§ Data supplied:

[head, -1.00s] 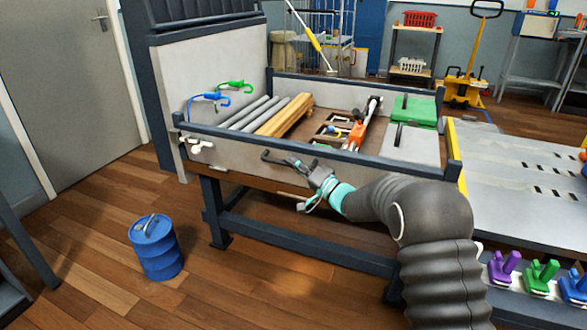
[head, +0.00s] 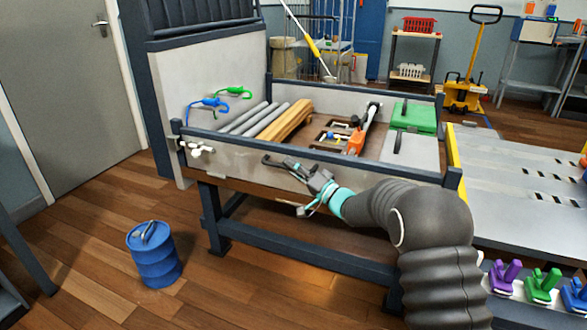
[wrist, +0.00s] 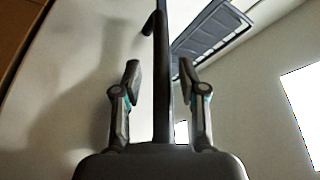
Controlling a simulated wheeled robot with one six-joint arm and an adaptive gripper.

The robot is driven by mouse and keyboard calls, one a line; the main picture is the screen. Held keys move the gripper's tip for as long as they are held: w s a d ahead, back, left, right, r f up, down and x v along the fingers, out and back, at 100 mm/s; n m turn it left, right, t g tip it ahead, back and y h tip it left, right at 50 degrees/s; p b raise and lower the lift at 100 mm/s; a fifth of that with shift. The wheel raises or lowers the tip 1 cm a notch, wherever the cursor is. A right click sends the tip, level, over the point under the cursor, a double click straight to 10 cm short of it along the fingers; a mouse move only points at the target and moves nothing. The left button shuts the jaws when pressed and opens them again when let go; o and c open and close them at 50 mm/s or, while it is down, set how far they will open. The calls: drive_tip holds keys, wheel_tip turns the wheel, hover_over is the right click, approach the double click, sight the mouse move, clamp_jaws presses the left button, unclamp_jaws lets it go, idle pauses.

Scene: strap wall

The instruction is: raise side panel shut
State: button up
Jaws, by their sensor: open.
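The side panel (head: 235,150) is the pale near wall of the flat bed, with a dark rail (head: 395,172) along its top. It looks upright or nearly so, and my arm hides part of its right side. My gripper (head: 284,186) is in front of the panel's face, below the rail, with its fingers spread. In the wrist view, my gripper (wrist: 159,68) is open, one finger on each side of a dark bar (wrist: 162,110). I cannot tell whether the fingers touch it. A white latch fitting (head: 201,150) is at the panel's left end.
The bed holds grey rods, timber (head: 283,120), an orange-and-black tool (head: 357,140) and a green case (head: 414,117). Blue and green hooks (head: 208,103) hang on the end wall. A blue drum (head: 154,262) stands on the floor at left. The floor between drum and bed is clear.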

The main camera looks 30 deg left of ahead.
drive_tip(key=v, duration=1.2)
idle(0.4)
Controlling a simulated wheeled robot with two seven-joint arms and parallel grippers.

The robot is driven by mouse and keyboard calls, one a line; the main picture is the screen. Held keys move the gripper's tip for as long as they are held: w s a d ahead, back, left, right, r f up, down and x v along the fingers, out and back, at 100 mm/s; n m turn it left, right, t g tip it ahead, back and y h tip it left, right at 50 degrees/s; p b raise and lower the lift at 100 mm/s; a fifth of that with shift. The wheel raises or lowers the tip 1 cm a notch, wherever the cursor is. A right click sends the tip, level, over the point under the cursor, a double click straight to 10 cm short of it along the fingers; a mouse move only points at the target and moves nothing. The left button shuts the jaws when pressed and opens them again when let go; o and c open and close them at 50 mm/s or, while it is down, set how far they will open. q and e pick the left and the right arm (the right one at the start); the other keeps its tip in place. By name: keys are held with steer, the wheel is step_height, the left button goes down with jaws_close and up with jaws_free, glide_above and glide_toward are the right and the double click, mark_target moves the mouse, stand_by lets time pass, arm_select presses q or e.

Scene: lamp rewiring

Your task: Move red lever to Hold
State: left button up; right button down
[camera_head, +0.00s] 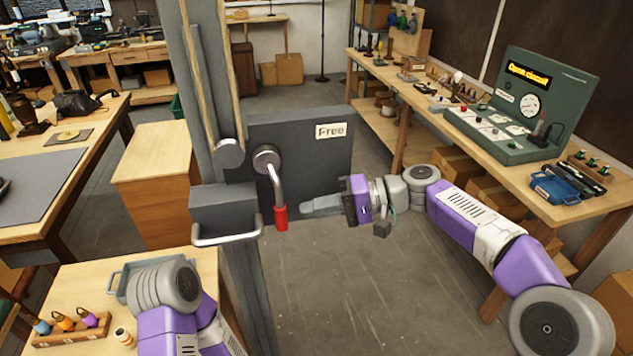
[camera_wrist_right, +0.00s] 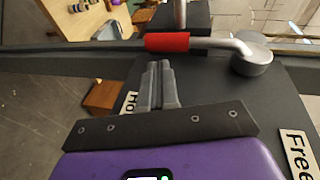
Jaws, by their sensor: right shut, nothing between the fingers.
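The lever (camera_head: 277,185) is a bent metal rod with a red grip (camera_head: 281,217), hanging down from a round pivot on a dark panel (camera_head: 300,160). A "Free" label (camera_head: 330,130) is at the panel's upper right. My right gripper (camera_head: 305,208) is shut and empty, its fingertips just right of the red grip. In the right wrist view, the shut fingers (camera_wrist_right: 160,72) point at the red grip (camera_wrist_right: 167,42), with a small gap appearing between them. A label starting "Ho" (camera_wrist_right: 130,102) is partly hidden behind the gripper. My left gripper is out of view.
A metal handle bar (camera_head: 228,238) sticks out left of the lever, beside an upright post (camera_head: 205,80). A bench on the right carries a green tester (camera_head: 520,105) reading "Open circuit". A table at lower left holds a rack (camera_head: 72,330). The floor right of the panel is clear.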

...

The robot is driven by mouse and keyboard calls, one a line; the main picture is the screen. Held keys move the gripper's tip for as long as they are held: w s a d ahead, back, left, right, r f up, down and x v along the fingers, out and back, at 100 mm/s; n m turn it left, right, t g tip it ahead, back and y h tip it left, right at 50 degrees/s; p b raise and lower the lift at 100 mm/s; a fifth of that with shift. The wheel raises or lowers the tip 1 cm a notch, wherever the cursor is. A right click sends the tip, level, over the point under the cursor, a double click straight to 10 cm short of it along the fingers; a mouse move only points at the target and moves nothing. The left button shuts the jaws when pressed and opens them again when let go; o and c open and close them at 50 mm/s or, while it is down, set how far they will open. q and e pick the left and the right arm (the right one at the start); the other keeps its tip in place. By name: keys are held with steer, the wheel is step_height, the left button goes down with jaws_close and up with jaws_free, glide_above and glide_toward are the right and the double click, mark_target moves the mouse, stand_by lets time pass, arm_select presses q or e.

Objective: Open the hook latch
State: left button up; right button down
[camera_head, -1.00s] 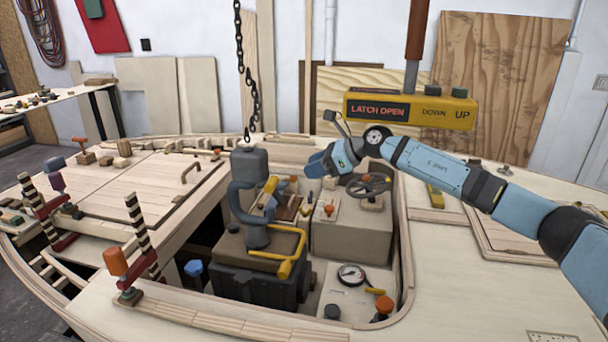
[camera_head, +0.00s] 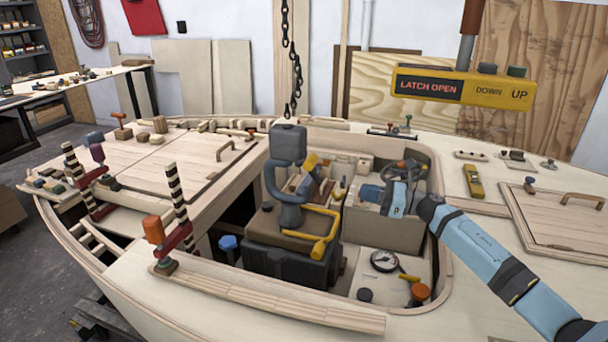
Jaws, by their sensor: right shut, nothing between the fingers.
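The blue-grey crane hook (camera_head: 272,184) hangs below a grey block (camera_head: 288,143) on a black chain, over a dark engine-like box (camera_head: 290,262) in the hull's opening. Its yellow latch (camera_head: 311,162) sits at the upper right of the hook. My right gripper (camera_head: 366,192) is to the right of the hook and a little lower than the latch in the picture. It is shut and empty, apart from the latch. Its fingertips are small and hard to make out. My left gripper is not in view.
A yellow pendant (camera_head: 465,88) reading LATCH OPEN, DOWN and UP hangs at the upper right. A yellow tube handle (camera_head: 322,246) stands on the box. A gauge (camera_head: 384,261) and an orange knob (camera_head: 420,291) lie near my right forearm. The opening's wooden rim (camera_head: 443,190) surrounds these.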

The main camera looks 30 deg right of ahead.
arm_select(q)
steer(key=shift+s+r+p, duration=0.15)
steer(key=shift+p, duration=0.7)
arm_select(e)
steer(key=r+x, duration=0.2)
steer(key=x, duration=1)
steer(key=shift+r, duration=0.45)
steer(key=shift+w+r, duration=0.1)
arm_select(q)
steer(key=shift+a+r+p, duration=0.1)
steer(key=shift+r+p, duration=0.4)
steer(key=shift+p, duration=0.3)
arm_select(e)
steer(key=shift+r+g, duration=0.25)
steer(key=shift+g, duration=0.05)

==

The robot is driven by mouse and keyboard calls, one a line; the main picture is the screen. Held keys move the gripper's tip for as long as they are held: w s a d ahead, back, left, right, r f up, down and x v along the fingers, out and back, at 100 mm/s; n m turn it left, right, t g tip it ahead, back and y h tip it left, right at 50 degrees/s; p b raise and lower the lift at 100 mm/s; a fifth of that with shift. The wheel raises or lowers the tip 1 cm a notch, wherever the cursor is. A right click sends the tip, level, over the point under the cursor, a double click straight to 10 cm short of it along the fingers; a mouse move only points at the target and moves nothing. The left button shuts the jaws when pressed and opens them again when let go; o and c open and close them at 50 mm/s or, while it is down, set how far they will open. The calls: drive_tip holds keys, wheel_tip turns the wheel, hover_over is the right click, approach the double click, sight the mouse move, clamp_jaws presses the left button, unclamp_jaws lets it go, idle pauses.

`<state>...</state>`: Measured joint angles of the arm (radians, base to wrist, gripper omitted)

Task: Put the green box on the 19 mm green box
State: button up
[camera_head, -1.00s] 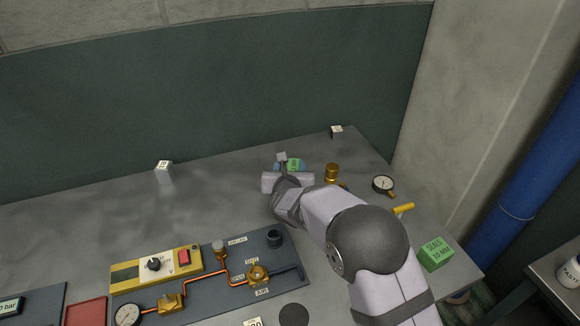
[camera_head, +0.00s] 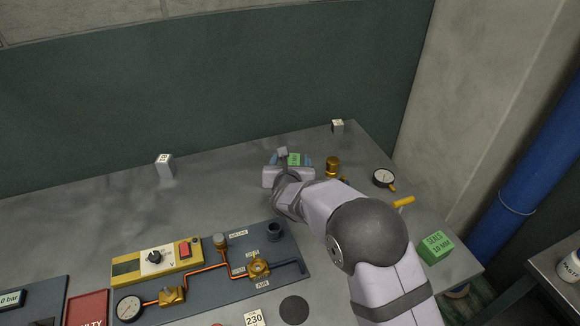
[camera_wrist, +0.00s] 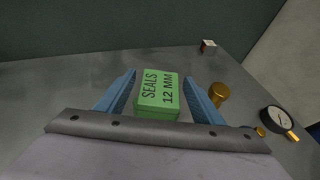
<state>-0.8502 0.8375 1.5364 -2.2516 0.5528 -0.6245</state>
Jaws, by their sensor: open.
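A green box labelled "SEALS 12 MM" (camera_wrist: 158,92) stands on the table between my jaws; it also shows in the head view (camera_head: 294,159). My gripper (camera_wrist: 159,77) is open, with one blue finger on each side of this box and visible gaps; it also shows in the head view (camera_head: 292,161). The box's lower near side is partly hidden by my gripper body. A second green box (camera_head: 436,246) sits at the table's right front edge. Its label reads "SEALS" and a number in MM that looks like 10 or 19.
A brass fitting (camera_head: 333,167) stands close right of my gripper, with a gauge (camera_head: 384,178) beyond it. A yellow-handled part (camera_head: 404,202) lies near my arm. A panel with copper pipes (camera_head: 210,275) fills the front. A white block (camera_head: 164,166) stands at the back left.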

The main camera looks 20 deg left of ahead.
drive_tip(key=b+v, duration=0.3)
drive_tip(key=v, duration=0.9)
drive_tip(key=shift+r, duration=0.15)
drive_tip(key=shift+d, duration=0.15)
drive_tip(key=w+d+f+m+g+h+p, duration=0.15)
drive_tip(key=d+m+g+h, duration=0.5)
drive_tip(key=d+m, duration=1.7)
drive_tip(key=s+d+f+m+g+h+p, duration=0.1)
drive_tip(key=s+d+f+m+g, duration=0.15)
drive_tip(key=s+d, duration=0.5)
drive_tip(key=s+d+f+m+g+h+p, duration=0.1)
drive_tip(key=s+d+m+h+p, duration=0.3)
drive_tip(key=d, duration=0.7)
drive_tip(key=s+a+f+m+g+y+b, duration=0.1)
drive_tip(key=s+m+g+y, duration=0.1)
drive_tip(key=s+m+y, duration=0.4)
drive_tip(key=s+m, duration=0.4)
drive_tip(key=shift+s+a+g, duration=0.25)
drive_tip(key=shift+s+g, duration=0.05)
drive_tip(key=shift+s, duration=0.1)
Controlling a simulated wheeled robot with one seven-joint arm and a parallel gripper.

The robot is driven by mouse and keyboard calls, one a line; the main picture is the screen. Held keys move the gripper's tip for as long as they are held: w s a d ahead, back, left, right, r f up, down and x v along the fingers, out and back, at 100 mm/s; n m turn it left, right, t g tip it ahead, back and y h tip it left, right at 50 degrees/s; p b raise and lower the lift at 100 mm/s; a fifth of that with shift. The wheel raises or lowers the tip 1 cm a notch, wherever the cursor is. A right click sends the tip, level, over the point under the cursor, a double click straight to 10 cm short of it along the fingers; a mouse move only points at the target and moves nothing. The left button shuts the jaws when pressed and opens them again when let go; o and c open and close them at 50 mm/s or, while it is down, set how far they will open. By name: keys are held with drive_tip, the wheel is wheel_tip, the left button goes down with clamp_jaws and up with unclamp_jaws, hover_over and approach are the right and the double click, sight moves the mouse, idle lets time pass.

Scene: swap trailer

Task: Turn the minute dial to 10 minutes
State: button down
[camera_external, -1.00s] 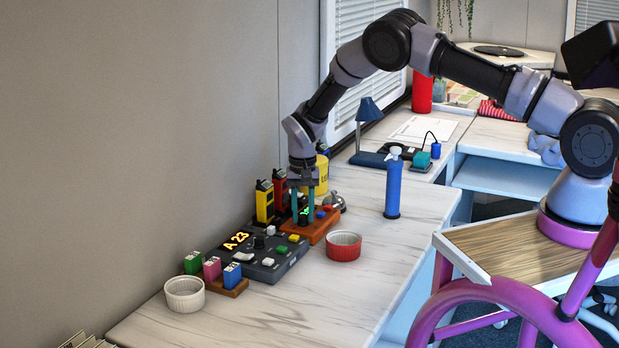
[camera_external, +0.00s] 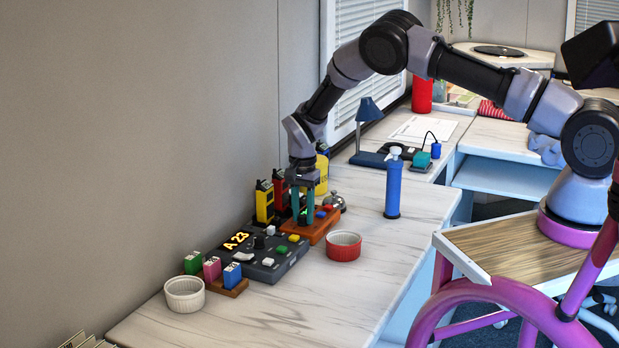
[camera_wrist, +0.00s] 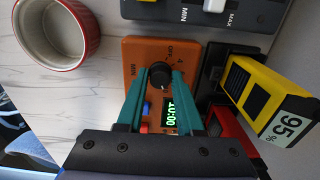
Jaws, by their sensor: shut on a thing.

§ Prompt: From the entries above, copy every line where the word "simulated" shows up.

§ The completed task:
Controlling a simulated wheeled robot with one six-joint arm and an adaptive gripper.
Controlling a simulated wheeled robot with two seven-joint arms and parallel grippers.
Controlling a simulated wheeled robot with one seven-joint arm and a parallel gripper.

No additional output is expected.